## SOURCE MATERIAL
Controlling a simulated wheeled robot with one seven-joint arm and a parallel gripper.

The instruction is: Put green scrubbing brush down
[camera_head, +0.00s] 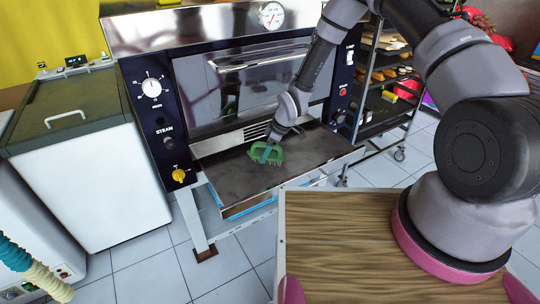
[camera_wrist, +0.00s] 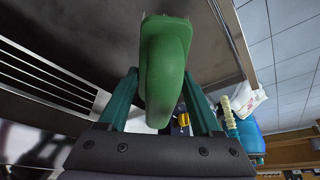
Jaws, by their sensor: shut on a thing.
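My gripper (camera_head: 268,148) is shut on the green scrubbing brush (camera_head: 270,157), with its teal fingers on either side of the brush. In the head view the brush is over the dark flat plate (camera_head: 225,172) that juts out in front of the oven. The bristles point down toward the plate; I cannot tell whether they touch it. In the wrist view the brush (camera_wrist: 165,60) fills the middle between the two teal fingers of my gripper (camera_wrist: 163,95), and the dark plate (camera_wrist: 95,30) lies close beyond it.
The oven (camera_head: 240,80) with its dials stands behind the plate. A white chest with a dark lid (camera_head: 85,170) is at left. A wheeled rack (camera_head: 385,75) of baked goods stands at right. The plate has clear room left and right of the brush. Tiled floor (camera_head: 145,270) lies in front.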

## WRITTEN INSTRUCTION
Without including any picture, repeat the data exactly.

## THE REPLY
Controlling a simulated wheeled robot with one seven-joint arm and a parallel gripper.

The instruction is: Put green scrubbing brush down
[camera_head, +0.00s] 
[camera_wrist, +0.00s] 
Jaws, by their sensor: shut on a thing.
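My gripper (camera_head: 268,148) is shut on the green scrubbing brush (camera_head: 270,157), with its teal fingers on either side of the brush. In the head view the brush is over the dark flat plate (camera_head: 225,172) that juts out in front of the oven. The bristles point down toward the plate; I cannot tell whether they touch it. In the wrist view the brush (camera_wrist: 165,60) fills the middle between the two teal fingers of my gripper (camera_wrist: 163,95), and the dark plate (camera_wrist: 95,30) lies close beyond it.
The oven (camera_head: 240,80) with its dials stands behind the plate. A white chest with a dark lid (camera_head: 85,170) is at left. A wheeled rack (camera_head: 385,75) of baked goods stands at right. The plate has clear room left and right of the brush. Tiled floor (camera_head: 145,270) lies in front.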

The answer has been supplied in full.